Task prompt >> Scan the material below for the string "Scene", and copy every line where it shows up.

[begin Stored rows]

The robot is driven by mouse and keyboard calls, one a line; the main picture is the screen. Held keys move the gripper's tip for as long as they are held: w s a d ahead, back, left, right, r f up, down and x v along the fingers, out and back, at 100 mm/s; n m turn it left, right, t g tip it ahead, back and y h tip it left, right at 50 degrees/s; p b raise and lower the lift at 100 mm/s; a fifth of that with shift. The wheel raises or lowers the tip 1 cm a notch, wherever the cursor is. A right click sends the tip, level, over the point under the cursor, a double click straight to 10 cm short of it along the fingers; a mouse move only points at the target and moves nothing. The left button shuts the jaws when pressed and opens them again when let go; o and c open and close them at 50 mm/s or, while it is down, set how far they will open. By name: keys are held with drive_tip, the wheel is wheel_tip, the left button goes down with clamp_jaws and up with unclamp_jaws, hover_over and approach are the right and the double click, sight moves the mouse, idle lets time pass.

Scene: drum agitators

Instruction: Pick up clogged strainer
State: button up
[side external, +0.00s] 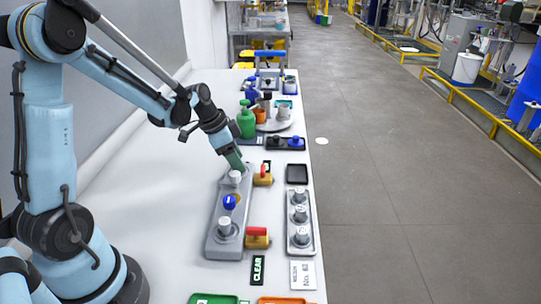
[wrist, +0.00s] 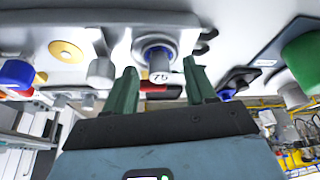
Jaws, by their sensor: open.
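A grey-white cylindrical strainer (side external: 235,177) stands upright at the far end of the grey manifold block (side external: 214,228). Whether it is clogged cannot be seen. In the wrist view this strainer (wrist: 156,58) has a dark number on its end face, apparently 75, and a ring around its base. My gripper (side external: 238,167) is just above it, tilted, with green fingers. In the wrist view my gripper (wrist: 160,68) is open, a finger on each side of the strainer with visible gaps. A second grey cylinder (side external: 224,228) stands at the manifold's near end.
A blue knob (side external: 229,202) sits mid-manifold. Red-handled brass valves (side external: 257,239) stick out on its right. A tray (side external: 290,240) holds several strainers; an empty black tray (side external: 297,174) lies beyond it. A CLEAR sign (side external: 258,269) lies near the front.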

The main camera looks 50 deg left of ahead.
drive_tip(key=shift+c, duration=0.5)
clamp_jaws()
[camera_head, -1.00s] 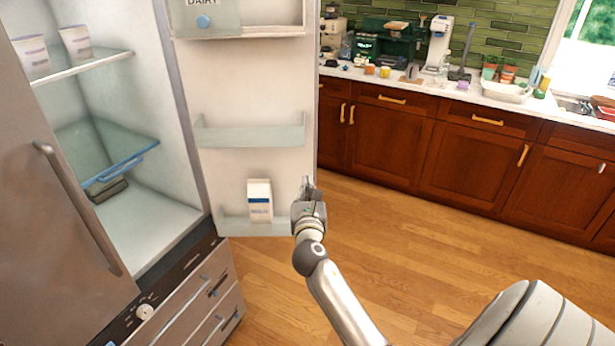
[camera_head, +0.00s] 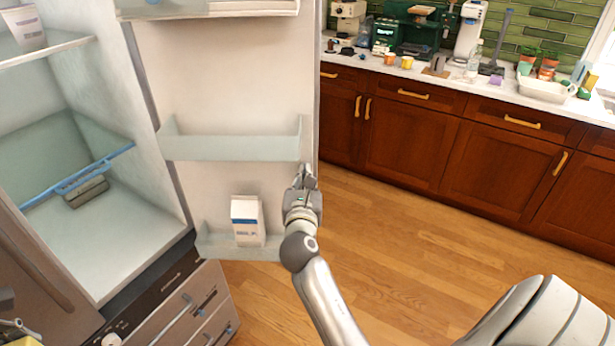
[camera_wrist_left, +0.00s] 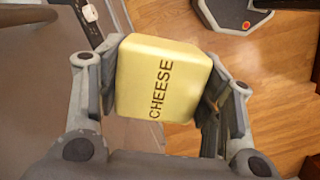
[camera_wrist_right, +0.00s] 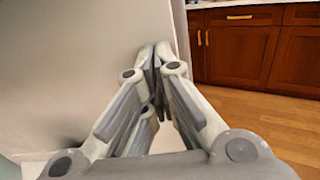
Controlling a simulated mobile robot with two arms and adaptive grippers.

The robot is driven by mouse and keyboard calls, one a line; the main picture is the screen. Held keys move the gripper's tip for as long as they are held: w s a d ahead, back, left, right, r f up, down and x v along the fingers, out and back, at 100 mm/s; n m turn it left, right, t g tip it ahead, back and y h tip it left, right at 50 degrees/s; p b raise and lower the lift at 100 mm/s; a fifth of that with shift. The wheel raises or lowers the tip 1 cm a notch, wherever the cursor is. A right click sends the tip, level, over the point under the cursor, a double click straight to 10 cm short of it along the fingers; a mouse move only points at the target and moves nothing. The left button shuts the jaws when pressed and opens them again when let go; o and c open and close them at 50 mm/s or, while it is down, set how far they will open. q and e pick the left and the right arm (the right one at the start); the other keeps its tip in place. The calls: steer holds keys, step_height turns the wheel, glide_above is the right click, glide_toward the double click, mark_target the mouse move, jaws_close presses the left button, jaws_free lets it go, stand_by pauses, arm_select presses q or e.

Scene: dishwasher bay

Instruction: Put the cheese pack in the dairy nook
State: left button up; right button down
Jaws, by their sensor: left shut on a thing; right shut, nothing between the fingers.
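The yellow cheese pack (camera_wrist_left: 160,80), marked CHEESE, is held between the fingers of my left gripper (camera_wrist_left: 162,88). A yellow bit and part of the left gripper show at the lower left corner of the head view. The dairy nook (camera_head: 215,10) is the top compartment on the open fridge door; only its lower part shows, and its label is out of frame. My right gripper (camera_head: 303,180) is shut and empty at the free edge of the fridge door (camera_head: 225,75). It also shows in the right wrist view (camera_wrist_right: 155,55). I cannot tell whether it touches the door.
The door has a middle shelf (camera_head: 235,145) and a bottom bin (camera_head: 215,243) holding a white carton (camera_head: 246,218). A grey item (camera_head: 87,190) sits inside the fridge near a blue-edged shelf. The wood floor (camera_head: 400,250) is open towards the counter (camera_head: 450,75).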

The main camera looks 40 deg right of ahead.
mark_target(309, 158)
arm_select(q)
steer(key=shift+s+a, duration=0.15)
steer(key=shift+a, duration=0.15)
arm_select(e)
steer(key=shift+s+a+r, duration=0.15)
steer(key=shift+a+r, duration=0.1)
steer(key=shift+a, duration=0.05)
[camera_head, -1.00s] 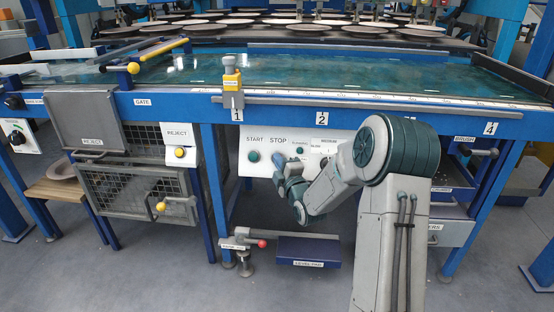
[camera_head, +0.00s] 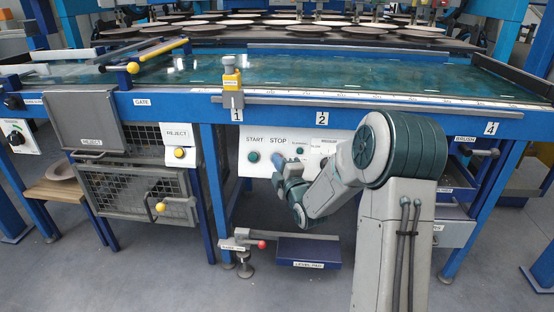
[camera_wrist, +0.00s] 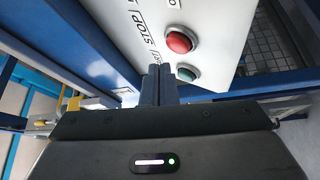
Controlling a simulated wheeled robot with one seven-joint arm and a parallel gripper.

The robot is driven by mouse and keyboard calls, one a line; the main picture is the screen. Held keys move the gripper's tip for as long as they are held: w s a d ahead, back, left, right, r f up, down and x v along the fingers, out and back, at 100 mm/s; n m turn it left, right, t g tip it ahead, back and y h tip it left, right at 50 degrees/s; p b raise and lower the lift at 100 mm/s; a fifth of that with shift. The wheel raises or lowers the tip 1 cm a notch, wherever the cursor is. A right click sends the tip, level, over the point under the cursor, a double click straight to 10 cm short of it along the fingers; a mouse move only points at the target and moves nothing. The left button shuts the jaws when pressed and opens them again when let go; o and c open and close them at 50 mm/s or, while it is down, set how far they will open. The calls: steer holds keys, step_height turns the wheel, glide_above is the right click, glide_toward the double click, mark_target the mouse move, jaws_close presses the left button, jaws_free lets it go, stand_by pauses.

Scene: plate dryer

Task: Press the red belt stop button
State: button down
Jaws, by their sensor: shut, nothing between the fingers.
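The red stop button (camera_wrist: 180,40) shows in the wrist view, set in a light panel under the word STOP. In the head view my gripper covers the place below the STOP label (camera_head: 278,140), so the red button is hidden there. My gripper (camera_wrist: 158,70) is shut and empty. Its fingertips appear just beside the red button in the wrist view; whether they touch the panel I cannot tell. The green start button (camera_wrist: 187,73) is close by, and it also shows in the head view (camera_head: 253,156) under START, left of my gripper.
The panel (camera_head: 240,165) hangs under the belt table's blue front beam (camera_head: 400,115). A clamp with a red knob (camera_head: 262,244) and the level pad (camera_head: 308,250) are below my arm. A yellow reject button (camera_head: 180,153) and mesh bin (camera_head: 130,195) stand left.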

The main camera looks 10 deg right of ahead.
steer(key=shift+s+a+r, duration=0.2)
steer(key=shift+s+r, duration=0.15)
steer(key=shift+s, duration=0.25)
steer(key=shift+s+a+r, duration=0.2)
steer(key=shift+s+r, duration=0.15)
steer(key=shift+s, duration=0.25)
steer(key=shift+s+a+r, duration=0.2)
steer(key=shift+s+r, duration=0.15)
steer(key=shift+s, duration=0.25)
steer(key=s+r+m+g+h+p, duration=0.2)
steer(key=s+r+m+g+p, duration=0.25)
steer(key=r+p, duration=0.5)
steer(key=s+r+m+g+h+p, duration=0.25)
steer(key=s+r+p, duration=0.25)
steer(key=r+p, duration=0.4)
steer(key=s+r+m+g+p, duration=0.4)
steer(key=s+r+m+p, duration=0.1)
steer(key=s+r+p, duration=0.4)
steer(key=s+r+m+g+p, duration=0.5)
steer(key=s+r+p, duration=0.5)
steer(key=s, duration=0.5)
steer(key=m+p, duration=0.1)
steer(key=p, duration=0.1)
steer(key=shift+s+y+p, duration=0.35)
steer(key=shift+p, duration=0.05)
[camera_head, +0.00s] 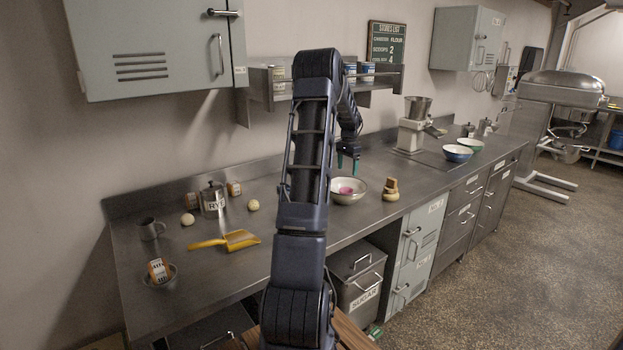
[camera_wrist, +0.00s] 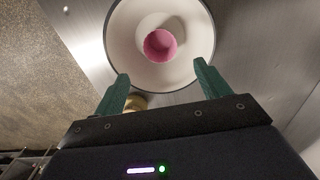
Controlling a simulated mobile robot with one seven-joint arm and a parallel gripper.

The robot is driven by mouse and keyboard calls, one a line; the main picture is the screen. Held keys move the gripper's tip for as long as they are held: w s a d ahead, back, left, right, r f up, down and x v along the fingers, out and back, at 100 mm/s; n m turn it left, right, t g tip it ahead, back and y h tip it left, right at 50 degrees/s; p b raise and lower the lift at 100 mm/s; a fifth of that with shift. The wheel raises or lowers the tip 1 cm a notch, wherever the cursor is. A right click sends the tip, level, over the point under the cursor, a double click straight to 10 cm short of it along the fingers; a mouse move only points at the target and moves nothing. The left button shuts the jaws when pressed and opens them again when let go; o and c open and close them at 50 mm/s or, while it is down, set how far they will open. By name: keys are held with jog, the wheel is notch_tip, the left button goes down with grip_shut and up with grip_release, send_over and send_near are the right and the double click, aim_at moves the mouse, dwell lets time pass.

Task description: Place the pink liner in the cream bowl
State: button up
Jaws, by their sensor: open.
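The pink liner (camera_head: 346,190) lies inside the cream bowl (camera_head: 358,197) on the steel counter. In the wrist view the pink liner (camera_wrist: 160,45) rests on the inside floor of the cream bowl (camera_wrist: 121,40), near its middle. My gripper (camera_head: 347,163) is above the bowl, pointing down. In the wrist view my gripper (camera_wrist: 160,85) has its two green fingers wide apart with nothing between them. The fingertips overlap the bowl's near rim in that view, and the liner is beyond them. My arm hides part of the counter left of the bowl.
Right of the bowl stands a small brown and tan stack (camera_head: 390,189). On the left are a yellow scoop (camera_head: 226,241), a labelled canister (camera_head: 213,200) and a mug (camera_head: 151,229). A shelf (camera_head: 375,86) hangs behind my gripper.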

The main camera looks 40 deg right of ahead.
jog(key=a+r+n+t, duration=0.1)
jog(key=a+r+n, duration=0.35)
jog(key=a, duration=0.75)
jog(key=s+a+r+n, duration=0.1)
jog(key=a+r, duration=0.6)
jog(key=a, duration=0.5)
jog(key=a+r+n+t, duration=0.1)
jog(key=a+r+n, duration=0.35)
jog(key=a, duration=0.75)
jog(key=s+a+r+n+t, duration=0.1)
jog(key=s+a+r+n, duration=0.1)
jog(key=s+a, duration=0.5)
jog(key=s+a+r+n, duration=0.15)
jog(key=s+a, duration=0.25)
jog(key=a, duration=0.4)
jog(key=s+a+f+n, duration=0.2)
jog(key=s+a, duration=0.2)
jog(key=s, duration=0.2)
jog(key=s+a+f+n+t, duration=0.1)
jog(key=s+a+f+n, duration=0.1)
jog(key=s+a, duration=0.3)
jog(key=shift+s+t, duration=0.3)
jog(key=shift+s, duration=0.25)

[end Stored rows]
[begin Stored rows]

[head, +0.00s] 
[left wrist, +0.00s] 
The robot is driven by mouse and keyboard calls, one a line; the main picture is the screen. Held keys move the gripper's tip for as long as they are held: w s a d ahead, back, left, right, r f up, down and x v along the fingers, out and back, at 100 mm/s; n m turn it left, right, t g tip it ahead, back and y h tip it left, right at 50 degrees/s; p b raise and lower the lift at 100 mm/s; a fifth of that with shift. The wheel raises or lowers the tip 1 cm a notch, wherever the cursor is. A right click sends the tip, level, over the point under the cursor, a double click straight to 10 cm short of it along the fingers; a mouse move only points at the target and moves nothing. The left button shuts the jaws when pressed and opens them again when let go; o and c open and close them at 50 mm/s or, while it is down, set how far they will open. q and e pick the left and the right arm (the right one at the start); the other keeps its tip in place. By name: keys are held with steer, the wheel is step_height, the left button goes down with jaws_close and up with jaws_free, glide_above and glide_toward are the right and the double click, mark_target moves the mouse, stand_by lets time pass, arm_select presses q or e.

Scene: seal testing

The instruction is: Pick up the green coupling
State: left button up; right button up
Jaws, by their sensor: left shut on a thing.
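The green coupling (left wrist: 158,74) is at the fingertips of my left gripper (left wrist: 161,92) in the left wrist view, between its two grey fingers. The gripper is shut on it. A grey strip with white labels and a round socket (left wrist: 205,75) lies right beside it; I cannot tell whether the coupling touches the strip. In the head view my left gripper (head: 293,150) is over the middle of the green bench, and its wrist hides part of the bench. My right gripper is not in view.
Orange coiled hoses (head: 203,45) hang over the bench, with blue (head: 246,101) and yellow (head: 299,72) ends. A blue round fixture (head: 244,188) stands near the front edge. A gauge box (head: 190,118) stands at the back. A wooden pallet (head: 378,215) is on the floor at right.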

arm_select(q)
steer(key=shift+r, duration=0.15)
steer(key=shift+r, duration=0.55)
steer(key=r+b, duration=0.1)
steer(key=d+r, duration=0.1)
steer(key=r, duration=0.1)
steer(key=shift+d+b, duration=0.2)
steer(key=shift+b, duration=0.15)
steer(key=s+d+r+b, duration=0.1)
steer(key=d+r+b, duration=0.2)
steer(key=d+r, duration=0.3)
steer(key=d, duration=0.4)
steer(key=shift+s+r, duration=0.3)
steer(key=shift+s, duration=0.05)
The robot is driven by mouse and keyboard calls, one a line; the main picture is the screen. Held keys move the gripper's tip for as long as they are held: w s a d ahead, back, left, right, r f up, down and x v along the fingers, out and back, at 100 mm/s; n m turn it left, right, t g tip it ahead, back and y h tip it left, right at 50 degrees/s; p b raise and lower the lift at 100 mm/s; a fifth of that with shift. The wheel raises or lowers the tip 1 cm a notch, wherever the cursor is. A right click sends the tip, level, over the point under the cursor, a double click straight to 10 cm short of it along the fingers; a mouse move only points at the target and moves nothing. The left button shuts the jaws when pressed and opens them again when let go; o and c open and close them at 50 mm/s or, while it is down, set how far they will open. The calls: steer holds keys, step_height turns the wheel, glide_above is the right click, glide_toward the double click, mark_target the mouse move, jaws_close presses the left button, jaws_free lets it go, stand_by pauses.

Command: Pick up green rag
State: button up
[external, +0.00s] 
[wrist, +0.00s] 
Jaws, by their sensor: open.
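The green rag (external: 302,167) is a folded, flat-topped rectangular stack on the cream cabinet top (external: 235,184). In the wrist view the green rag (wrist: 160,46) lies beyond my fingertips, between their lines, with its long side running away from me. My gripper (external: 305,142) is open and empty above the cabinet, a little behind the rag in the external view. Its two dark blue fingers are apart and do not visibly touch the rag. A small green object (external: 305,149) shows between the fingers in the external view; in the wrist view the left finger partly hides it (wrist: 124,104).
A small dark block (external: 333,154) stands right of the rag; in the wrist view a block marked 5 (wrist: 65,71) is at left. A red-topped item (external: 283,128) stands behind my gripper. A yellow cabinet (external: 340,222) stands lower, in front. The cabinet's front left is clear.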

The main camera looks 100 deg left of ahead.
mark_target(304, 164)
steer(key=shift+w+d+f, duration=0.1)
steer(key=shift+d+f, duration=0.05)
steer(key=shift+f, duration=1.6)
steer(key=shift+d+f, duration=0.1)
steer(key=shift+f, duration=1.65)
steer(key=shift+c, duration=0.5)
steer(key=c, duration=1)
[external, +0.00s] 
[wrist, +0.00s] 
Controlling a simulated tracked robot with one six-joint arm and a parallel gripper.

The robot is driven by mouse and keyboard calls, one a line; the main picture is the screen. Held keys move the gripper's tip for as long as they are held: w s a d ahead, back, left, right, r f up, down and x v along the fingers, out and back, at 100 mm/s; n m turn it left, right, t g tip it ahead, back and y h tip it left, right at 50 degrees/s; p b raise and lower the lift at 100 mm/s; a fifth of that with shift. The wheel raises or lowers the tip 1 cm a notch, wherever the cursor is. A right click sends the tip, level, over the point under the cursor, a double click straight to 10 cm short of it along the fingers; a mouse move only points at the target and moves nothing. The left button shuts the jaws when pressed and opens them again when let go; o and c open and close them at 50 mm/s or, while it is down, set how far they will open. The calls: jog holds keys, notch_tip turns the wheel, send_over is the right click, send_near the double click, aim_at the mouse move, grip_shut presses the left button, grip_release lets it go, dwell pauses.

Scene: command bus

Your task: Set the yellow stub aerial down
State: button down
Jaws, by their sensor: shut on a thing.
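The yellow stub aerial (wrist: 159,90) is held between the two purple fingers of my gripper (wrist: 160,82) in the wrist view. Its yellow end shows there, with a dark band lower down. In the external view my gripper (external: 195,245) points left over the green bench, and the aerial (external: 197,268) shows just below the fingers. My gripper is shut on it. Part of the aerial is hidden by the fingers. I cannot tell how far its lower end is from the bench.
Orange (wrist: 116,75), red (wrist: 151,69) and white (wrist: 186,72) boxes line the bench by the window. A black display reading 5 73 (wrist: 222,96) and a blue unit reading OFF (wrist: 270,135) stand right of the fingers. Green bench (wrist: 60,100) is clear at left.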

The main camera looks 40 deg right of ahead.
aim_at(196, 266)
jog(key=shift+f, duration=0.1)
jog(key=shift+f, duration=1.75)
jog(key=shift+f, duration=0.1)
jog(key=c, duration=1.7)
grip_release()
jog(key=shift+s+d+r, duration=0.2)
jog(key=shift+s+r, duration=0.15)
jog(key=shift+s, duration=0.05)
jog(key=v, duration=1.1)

[end Stored rows]
[begin Stored rows]

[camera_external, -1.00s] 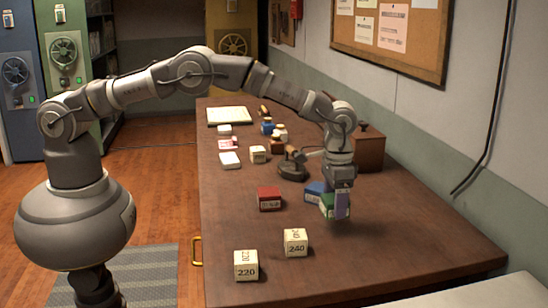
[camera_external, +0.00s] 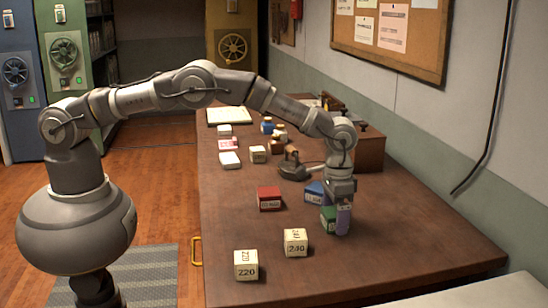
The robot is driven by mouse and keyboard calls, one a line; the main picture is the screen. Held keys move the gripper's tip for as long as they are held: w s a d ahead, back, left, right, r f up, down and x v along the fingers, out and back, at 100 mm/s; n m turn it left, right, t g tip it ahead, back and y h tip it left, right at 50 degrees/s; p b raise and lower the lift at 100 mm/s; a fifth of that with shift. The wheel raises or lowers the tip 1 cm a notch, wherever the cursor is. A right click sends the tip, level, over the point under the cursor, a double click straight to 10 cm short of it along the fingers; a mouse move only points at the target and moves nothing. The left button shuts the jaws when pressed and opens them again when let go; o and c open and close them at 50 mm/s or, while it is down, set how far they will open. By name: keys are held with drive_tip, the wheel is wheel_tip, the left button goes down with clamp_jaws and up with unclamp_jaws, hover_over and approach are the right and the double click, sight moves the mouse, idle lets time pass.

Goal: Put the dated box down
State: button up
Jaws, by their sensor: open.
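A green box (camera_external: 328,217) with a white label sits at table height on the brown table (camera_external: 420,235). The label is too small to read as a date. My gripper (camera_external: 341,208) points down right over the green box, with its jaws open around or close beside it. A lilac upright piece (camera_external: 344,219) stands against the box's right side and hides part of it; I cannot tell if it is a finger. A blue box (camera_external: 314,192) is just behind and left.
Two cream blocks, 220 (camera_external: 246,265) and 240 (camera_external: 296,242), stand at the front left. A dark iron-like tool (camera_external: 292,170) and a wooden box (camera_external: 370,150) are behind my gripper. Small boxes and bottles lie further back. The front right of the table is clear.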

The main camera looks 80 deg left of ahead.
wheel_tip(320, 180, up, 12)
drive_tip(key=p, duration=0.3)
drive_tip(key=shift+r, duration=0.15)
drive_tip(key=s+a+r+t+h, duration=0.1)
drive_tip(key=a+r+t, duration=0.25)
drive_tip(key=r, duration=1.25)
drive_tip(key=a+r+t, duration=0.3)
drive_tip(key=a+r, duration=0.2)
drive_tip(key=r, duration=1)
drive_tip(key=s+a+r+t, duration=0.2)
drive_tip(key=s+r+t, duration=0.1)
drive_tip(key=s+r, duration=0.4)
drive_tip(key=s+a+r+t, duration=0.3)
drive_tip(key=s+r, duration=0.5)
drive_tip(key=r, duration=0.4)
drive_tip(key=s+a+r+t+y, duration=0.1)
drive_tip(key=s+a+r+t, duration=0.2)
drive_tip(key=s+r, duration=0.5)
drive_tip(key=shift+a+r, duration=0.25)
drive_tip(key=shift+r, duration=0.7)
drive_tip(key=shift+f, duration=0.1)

[end Stored rows]

Solution to the exercise >>
Scene: drum agitators
Scene: dishwasher bay
Scene: plate dryer
Scene: seal testing
Scene: command bus

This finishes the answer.